J-A. Bénisti : Non, pas spécifiquement. Bien souvent, les travailleurs sociaux hésitent à solliciter un juge. Le maire, qui connaît bien ses administrés, constitue un excellent intermédiaire et déciderait immédiatement de la marche à suivre, dans les cas graves uniquement. Car les familles africaines ne reconnaissant qu’une autorité : “ Le chef de la tribu ”, en l’occurrence, le maire, qu’ils écoutent. Ce système éviterait bien des procédures longues et fastidieuses.

Afrik.com : Vous revenez également beaucoup sur le rôle de l’enseignement professionnel et de l’internat dans votre rapport…

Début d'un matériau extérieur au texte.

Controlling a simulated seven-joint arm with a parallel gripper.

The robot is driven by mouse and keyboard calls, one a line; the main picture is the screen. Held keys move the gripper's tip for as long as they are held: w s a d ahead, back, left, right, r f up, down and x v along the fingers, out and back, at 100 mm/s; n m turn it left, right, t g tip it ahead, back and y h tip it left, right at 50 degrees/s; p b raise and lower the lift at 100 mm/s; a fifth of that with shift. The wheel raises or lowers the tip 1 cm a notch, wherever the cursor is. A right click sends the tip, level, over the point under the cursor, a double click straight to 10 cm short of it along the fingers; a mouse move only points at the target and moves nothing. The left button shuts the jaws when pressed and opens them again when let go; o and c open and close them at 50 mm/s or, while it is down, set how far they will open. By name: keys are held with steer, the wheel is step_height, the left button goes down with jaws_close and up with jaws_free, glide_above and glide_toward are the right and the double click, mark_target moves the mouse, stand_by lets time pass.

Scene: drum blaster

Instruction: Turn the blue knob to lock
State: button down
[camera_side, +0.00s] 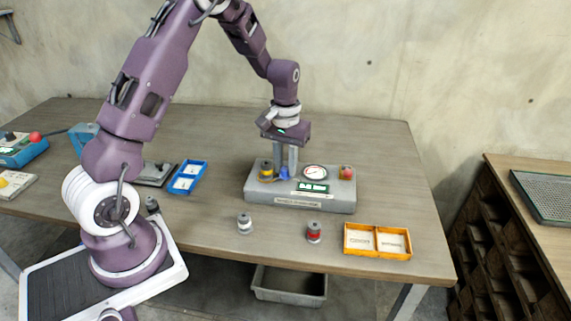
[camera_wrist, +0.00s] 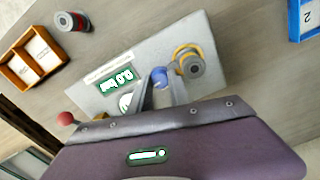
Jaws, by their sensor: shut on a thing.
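The blue knob (camera_side: 284,173) is on the top face of the grey control box (camera_side: 320,200). It also shows in the wrist view (camera_wrist: 160,76), between my fingertips. My gripper (camera_side: 286,168) points straight down over the box, its two fingers on either side of the knob and shut on it. In the wrist view my gripper (camera_wrist: 161,84) partly hides the knob. I cannot tell the knob's turn angle or any lock mark. The box's green display (camera_wrist: 117,81) appears to read 0.0 bar.
On the box, a yellow-ringed fitting (camera_side: 267,170) stands left of the knob; a gauge (camera_side: 315,172) and red button (camera_side: 346,172) stand right. A grey-white spool (camera_side: 245,224), a red spool (camera_side: 314,232) and an orange tray (camera_side: 360,250) lie in front. A blue tray (camera_side: 198,166) lies left.

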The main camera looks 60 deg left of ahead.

J-A. Bénisti : Les internats sont des structures idéales pour rectifier le tir, et non des lieux de stockage des jeunes en difficulté, comme me l’a reprochée une mauvaise presse. En ne revenant que le week-end dans un environnement peu propice à son épanouissement, le jeune ne peut pas tomber dans la délinquance. Quant à l’enseignement professionnel, il rentre en ligne de compte uniquement quand toutes les autres solutions ont échoué. Dès la sortie de l’école primaire, au lieu de suivre le cycle normal, le jeune de 12 ans entrerait dans une Faculté des métiers, qui sont l’équivalent du C.A.P (Certificat d’aptitude professionnelle, ndlr). En trois ans, il apprendrait à lire, écrire et compter correctement. Pas d’encombrement inutile avec l’histoire, la philosophie, l’anglais ou autre, car ces matières ne lui plaisent pas. Doué de ses mains, il pourrait apprendre le travail du bois, du fer, l’informatique, l’électronique, l’électricité, etc. Tous ces métiers manuels dont nous avons besoin, en somme. La première année, il apprendrait les fondamentaux, pour savoir au moins faire une lettre d’embauche correcte. A 14 ans, il commencerait l’apprentissage de tous les métiers que propose la Faculté. Puis à 15 ans, il pourrait choisir sa voie définitive et faire des stages en entreprise. Enfin, à 16 ans, il entrerait dans la vie active ou continuerait d’aller à l’école. Il faut également souligner l’importance du sport, car le sport peut sauver. Prenons le cas des sports collectifs. Ceux-ci inculquent un esprit d’équipe, une logique de règle. Ils permettent de cadrer les jeunes. Les arts martiaux participent aussi à cet état d’esprit et enseignent une maîtrise et une philosophie de vie. Ils permettent également de récupérer le jeune.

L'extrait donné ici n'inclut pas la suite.